Progressive volume increases...

I am not beholden. I've been laid off for a month and a half. I can do what I please.

It's S.O.P. for me to behave as though the bracketing statements of the verbal triptych above are true, but that centerpiece has been in effect for about six weeks now.

Time to do something, right?

Yeah, getting there.

Bear with me.

j.

3.10.2010

New direction/experiment/motivation.

I miss music. I used to listen to it a lot.

I mean music with some aspect of concrete nature. Not just the sound associated with and representing it, but with the physical manifestation of it. The disc, be it shiny and silver or matte black; or the cassette or whatever. Jewel cases and sleeves and liner notes with useful contents and sometimes empty pages.

I miss that, which is more ironic than disingenuous.

All that physical music I acquired I took shit care of, even before Compu-Tor the destroyer came along. I got my shit scratched fast because I was prone to stacking and spilling and drinking and smoking near.

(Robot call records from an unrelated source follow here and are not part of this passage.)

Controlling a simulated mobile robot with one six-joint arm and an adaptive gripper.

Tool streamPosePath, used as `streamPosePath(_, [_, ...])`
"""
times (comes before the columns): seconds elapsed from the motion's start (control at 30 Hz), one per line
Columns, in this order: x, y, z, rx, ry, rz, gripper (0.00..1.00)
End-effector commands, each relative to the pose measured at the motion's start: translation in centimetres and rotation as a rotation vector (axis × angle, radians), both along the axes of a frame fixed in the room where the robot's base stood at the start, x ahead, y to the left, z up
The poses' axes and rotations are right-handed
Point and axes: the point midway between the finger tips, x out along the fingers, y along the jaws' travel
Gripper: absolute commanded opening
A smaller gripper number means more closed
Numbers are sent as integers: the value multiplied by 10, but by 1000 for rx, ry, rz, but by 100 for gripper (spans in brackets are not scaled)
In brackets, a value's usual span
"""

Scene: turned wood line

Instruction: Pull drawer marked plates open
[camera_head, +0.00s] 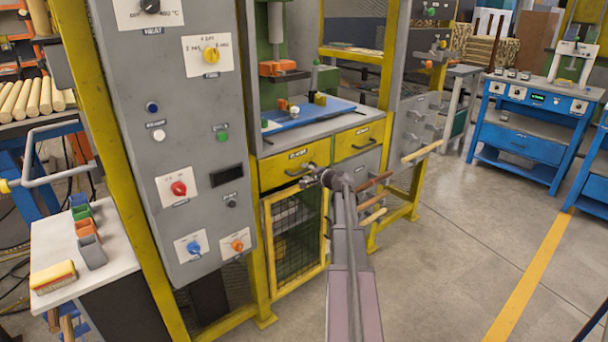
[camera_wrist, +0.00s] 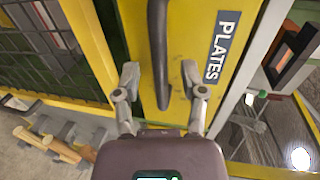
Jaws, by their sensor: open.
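The drawer marked PLATES has a yellow front (camera_wrist: 206,28) with a dark label and a dark bar handle (camera_wrist: 157,40), seen close in the wrist view. In the head view my gripper (camera_head: 314,177) is at the left yellow drawer (camera_head: 272,172), by its dark handle. That drawer looks flush with the cabinet; its label is too small to read there. In the wrist view my gripper (camera_wrist: 160,78) is open, with one finger on each side of the handle. I cannot tell whether the fingers touch it.
A second yellow drawer (camera_head: 360,140) is to the right. A wire mesh door (camera_head: 296,236) is below, and a blue plate (camera_head: 308,113) lies on the bench above. The grey control panel (camera_head: 180,130) stands left. Open floor (camera_head: 440,270) lies to the right.

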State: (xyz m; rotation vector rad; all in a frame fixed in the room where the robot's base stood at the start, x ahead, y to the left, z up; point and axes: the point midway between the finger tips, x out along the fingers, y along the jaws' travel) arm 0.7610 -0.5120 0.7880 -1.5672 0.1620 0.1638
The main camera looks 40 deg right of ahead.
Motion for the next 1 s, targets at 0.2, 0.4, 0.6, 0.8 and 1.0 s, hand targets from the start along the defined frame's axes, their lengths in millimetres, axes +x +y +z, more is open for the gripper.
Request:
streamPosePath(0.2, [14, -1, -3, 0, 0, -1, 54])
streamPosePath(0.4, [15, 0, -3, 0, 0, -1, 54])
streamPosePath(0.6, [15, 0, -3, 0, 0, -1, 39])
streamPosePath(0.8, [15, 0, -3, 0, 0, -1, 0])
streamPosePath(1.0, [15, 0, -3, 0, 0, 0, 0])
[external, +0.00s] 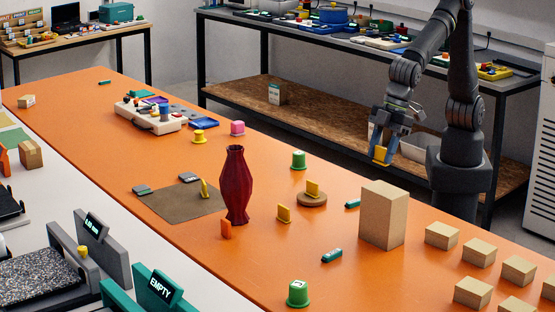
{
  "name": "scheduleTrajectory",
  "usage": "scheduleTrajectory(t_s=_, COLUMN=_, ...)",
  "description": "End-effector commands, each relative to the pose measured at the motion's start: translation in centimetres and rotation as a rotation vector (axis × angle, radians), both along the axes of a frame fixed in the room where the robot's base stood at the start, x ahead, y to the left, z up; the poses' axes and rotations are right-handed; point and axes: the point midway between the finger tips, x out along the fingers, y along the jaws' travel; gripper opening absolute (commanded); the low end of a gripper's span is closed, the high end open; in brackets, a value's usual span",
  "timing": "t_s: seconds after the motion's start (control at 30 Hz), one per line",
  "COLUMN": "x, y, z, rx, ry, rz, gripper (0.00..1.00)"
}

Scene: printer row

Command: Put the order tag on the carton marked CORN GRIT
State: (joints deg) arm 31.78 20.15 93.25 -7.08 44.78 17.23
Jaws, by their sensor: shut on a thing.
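My gripper (382,148) is at the upper right, above the far edge of the orange table. It is shut on a yellow piece (381,155), partly hidden by the fingers; I cannot read whether it is the order tag. Several small tan cartons, such as one at the back of the group (441,235) and one in front (472,292), sit at the lower right, below and right of my gripper. No lettering shows on them, so I cannot tell which is CORN GRIT. A tall tan box (382,216) stands left of them.
A dark red vase (236,185) stands mid-table. The orange surface (90,130) has free room at left.

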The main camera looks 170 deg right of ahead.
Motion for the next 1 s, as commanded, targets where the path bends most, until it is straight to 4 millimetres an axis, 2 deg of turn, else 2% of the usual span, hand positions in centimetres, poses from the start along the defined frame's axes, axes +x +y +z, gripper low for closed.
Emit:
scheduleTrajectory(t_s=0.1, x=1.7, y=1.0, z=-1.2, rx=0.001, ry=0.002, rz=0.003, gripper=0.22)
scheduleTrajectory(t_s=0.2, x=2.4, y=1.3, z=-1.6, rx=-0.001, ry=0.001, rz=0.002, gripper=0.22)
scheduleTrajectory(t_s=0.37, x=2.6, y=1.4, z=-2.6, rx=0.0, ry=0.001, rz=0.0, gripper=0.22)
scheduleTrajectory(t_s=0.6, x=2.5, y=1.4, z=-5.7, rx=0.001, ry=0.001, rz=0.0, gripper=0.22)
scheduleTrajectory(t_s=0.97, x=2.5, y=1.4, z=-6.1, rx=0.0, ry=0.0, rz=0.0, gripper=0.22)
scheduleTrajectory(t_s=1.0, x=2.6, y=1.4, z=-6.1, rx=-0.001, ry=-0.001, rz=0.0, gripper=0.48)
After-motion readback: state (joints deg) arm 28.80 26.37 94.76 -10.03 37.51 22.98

I also miss writing about music.

So here I sit, freshly returned from the Electric Fetus. I decided that I would buy a new album a week and write at least 500 words regarding whatever the hell it was.

I actually bought three: two used that I knew well but never owned, and the one new to fulfill my new forced hobby.

Trans Am's Future World and Lungfish's Talking Songs For Walking are known quantities to me, representative of that '90s indie realm that I hold so dear.

Unfortunately, my selection for a new record to go over was tough.

Everything there looked like crap. I suppose listening to the new Liars at a listening post in a record store is not the ideal exposure, but I was just as bored with that one as I was with their first one while driving around Sioux City with Scott when it first came out.

I wasn't feeling the new Gorillaz, and though I was tempted by the new Quasi record since they're playing St. Paul soon, it just didn't feel right either.

I figured I had a better chance striking gold with a wholly unknown quantity.

I ended up grabbing an album called Big Echo by some band called the Morning Benders. The art was kinda neat, and given that I can like a morning nip or two, I thought I might get along with them.

A passive absorption of the first five songs is not wholly promising.

Let me absorb it and I'll tell you what it is and what I think.